標題: 以知識庫為基礎的模糊資訊擷取新方法
New Knowledge-Based Fuzzy Information Retrieval Methods
作者: 洪一禎
Yih-Jen Horng
陳錫明
李嘉晃
Shyi-Ming Chen
Chia-Hoang Lee
資訊科學與工程研究所
關鍵字: 資訊擷取系統;知識庫;模糊觀念網路;繼承階層;模糊階層分群;模糊推論技術
公開日期: 2002
摘要: 根據在知識庫中所含的知識,知識庫可幫助資訊擷取系統以更具彈性及更具智慧的方式來擷取出符合使用者需求的文件。因為模糊觀念網路包含了節點及具有方向性的連結,使其能很容易的表示在資訊擷取環境中有意義的知識,所以有許多資訊擷取系統採用模糊觀念網路以作為其知識庫。然而傳統的模糊觀念網路其節點與節點之間的關聯值只能以介於0與1之間的實數值表示,而且節點與節點之間只能以一種模糊關係相連結。因此基於傳統的模糊觀念網路的模糊資訊檢索方法在實際應用上不夠彈性。 在本論文中,我們首先提出模糊值觀念網路,其中節點與節點之間的關聯值可以用三角形或梯形模糊數表示。我們也提出了一個在此種模糊值觀念網路中找尋繼承階層的方法。
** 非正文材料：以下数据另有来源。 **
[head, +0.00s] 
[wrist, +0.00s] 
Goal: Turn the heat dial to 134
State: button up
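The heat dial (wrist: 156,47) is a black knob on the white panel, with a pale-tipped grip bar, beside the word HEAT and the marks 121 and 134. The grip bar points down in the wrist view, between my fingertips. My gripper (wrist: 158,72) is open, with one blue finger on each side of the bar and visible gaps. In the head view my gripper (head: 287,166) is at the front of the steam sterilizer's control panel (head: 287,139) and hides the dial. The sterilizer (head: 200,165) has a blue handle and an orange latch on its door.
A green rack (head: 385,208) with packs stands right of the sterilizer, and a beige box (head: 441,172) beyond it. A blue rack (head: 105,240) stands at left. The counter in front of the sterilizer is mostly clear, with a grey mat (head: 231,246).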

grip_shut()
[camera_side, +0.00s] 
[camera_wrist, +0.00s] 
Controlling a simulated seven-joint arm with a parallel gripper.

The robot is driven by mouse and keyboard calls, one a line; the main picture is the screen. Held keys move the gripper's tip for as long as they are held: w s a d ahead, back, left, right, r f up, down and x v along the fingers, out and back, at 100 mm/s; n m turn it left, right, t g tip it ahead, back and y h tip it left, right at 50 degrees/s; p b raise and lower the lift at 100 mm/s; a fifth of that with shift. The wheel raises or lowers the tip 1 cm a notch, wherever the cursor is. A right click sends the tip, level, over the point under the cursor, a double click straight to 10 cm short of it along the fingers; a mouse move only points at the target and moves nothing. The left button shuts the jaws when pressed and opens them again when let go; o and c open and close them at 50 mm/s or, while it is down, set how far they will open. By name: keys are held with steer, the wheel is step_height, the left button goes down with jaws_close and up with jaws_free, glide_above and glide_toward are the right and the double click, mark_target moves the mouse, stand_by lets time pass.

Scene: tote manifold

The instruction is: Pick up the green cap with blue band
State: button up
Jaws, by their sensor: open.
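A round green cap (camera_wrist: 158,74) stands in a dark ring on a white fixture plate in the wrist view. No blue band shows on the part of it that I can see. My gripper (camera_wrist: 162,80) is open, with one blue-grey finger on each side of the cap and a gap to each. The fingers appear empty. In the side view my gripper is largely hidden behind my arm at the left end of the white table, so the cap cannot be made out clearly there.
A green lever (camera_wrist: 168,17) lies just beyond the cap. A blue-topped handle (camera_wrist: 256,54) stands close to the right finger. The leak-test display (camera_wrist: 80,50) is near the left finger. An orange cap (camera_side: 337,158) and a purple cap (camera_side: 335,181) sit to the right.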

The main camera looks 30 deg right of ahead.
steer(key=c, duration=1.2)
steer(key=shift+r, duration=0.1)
然後我們進一步擴展模糊值觀念網路的定義,使得節點與節點之間的關聯值可以用任意形模糊數表示,並提出了一個基於此種模糊值觀念網路的資訊擷取方法。在本論文中,我們並提出多關係觀念網路,使得觀念與觀念之間同時可以有多種關係相互連結,此種多關係觀念網路對於資訊擷取系統於文件擷取上非常有用。另外,為了減少建立多關係觀念網路所需的勞力,我們提出了一個根據訓練文件來自動建立多關係觀念網路的方法。 在本論文中,我們也提出了一個基於模糊階層分群及模糊推論技術以做模糊資訊擷取的新方法。在此方法中,首先我們提出了一個模糊聚合式階層分群演算法來做文件分群,並取得群中心。然後我們提出了一個依據文件群中心來建立模糊邏輯規則的方法。最後我們再運用所建立的模糊邏輯規則來擴展使用者的查詢,以找出更多符合使用者需求的文件。 在本論文中,我們亦提出一個基於文件索引詞變更權重技術以做模糊資訊擷取的新方法。在此方法中各文件描述向量中的索引詞權重將依使用者相關回饋加以修改。在修改各個文件描述向量中的索引詞權重後,將使得符合使用者需求的文件其符合度提高,且不符合使用者需求的文件其符合度將降低。最後各個文件描述向量的調整向量將被當成使用者個人側寫儲存下來,以作為將來查詢處理時使用。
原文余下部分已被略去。